[TASK STATEMENT] Can you write out all of the material below, word for word?

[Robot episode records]
»»

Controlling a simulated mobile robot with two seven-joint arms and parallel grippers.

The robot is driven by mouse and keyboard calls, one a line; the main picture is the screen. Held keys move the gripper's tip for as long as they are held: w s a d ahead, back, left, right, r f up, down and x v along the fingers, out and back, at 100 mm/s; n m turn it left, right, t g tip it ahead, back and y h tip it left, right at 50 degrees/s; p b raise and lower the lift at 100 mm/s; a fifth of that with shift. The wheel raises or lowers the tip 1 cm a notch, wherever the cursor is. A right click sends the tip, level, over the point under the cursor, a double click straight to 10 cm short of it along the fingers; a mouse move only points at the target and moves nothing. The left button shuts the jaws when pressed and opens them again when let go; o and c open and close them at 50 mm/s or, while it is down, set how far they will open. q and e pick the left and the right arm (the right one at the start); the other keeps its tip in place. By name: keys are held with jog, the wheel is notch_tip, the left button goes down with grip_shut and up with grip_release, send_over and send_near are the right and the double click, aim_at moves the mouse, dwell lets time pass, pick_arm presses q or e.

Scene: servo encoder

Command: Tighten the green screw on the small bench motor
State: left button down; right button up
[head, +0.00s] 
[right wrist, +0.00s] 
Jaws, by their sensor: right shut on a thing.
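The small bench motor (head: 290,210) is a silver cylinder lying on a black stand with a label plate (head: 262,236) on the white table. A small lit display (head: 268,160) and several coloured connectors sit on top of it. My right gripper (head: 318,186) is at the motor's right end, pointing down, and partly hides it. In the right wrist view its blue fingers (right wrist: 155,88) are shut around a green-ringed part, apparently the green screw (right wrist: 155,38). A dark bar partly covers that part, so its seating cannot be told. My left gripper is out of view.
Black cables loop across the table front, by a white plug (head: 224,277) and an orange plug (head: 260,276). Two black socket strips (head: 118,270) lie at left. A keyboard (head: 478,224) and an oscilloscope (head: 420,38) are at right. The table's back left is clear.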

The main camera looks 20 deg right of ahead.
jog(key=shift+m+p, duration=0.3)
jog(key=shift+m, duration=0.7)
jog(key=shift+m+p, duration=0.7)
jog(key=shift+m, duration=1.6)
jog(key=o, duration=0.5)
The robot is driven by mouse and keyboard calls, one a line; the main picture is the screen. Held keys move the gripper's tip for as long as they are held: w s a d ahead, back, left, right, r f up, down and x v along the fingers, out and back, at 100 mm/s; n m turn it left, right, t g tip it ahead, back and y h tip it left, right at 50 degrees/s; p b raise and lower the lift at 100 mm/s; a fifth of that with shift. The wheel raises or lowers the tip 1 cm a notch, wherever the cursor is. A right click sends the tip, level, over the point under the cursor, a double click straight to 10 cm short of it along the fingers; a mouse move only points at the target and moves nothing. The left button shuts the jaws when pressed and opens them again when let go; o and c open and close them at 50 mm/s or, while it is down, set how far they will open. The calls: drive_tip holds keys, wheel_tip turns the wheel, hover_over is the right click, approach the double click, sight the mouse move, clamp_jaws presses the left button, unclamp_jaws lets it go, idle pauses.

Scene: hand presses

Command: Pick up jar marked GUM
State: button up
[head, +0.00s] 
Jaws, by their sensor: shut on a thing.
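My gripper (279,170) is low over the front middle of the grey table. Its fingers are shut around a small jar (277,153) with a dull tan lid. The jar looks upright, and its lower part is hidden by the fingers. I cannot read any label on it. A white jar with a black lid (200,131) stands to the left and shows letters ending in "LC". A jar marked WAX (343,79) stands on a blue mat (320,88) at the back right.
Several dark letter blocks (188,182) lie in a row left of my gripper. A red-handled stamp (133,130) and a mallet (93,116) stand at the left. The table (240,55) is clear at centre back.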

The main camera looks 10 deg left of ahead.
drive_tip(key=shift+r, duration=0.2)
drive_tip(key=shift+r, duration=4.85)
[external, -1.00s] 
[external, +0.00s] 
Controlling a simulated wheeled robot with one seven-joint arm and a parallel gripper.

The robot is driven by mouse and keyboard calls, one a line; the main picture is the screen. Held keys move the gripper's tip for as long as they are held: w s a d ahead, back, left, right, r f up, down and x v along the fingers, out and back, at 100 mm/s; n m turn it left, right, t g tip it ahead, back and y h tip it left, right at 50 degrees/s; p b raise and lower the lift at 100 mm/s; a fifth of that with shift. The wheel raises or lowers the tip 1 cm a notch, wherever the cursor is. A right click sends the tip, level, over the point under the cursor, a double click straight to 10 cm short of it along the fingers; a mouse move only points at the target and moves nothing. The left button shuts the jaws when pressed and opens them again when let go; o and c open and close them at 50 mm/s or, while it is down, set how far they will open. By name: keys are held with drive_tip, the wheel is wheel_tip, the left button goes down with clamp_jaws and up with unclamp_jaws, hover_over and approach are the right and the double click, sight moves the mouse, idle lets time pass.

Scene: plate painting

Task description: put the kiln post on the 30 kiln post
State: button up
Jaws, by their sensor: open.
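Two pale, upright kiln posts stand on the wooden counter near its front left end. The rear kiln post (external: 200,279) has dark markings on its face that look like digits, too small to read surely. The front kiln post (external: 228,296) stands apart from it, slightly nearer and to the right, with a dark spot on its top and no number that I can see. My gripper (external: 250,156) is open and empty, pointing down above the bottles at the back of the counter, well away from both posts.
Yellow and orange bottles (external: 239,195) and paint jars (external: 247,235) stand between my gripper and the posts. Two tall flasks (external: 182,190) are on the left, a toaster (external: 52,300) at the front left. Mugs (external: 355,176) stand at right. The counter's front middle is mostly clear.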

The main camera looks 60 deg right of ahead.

««

[FULL SOLUTION]
Controlling a simulated mobile robot with two seven-joint arms and parallel grippers.

The robot is driven by mouse and keyboard calls, one a line; the main picture is the screen. Held keys move the gripper's tip for as long as they are held: w s a d ahead, back, left, right, r f up, down and x v along the fingers, out and back, at 100 mm/s; n m turn it left, right, t g tip it ahead, back and y h tip it left, right at 50 degrees/s; p b raise and lower the lift at 100 mm/s; a fifth of that with shift. The wheel raises or lowers the tip 1 cm a notch, wherever the cursor is. A right click sends the tip, level, over the point under the cursor, a double click straight to 10 cm short of it along the fingers; a mouse move only points at the target and moves nothing. The left button shuts the jaws when pressed and opens them again when let go; o and c open and close them at 50 mm/s or, while it is down, set how far they will open. q and e pick the left and the right arm (the right one at the start); the other keeps its tip in place. By name: keys are held with jog, the wheel is notch_tip, the left button goes down with grip_shut and up with grip_release, send_over and send_near are the right and the double click, aim_at moves the mouse, dwell lets time pass, pick_arm presses q or e.

Scene: servo encoder

Command: Tighten the green screw on the small bench motor
State: left button down; right button up
[head, +0.00s] 
[right wrist, +0.00s] 
Jaws, by their sensor: right shut on a thing.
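The small bench motor (head: 290,210) is a silver cylinder lying on a black stand with a label plate (head: 262,236) on the white table. A small lit display (head: 268,160) and several coloured connectors sit on top of it. My right gripper (head: 318,186) is at the motor's right end, pointing down, and partly hides it. In the right wrist view its blue fingers (right wrist: 155,88) are shut around a green-ringed part, apparently the green screw (right wrist: 155,38). A dark bar partly covers that part, so its seating cannot be told. My left gripper is out of view.
Black cables loop across the table front, by a white plug (head: 224,277) and an orange plug (head: 260,276). Two black socket strips (head: 118,270) lie at left. A keyboard (head: 478,224) and an oscilloscope (head: 420,38) are at right. The table's back left is clear.

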The main camera looks 20 deg right of ahead.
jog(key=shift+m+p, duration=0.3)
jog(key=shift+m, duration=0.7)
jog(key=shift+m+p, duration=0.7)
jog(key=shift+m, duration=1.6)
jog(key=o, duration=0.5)
The robot is driven by mouse and keyboard calls, one a line; the main picture is the screen. Held keys move the gripper's tip for as long as they are held: w s a d ahead, back, left, right, r f up, down and x v along the fingers, out and back, at 100 mm/s; n m turn it left, right, t g tip it ahead, back and y h tip it left, right at 50 degrees/s; p b raise and lower the lift at 100 mm/s; a fifth of that with shift. The wheel raises or lowers the tip 1 cm a notch, wherever the cursor is. A right click sends the tip, level, over the point under the cursor, a double click straight to 10 cm short of it along the fingers; a mouse move only points at the target and moves nothing. The left button shuts the jaws when pressed and opens them again when let go; o and c open and close them at 50 mm/s or, while it is down, set how far they will open. The calls: drive_tip holds keys, wheel_tip turns the wheel, hover_over is the right click, approach the double click, sight the mouse move, clamp_jaws presses the left button, unclamp_jaws lets it go, idle pauses.

Scene: hand presses

Command: Pick up jar marked GUM
State: button up
[head, +0.00s] 
Jaws, by their sensor: shut on a thing.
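My gripper (279,170) is low over the front middle of the grey table. Its fingers are shut around a small jar (277,153) with a dull tan lid. The jar looks upright, and its lower part is hidden by the fingers. I cannot read any label on it. A white jar with a black lid (200,131) stands to the left and shows letters ending in "LC". A jar marked WAX (343,79) stands on a blue mat (320,88) at the back right.
Several dark letter blocks (188,182) lie in a row left of my gripper. A red-handled stamp (133,130) and a mallet (93,116) stand at the left. The table (240,55) is clear at centre back.

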The main camera looks 10 deg left of ahead.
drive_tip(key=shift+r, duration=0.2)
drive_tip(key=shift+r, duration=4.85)
[external, -1.00s] 
[external, +0.00s] 
Controlling a simulated wheeled robot with one seven-joint arm and a parallel gripper.

The robot is driven by mouse and keyboard calls, one a line; the main picture is the screen. Held keys move the gripper's tip for as long as they are held: w s a d ahead, back, left, right, r f up, down and x v along the fingers, out and back, at 100 mm/s; n m turn it left, right, t g tip it ahead, back and y h tip it left, right at 50 degrees/s; p b raise and lower the lift at 100 mm/s; a fifth of that with shift. The wheel raises or lowers the tip 1 cm a notch, wherever the cursor is. A right click sends the tip, level, over the point under the cursor, a double click straight to 10 cm short of it along the fingers; a mouse move only points at the target and moves nothing. The left button shuts the jaws when pressed and opens them again when let go; o and c open and close them at 50 mm/s or, while it is down, set how far they will open. By name: keys are held with drive_tip, the wheel is wheel_tip, the left button goes down with clamp_jaws and up with unclamp_jaws, hover_over and approach are the right and the double click, sight moves the mouse, idle lets time pass.

Scene: plate painting

Task description: put the kiln post on the 30 kiln post
State: button up
Jaws, by their sensor: open.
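Two pale, upright kiln posts stand on the wooden counter near its front left end. The rear kiln post (external: 200,279) has dark markings on its face that look like digits, too small to read surely. The front kiln post (external: 228,296) stands apart from it, slightly nearer and to the right, with a dark spot on its top and no number that I can see. My gripper (external: 250,156) is open and empty, pointing down above the bottles at the back of the counter, well away from both posts.
Yellow and orange bottles (external: 239,195) and paint jars (external: 247,235) stand between my gripper and the posts. Two tall flasks (external: 182,190) are on the left, a toaster (external: 52,300) at the front left. Mugs (external: 355,176) stand at right. The counter's front middle is mostly clear.

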The main camera looks 60 deg right of ahead.

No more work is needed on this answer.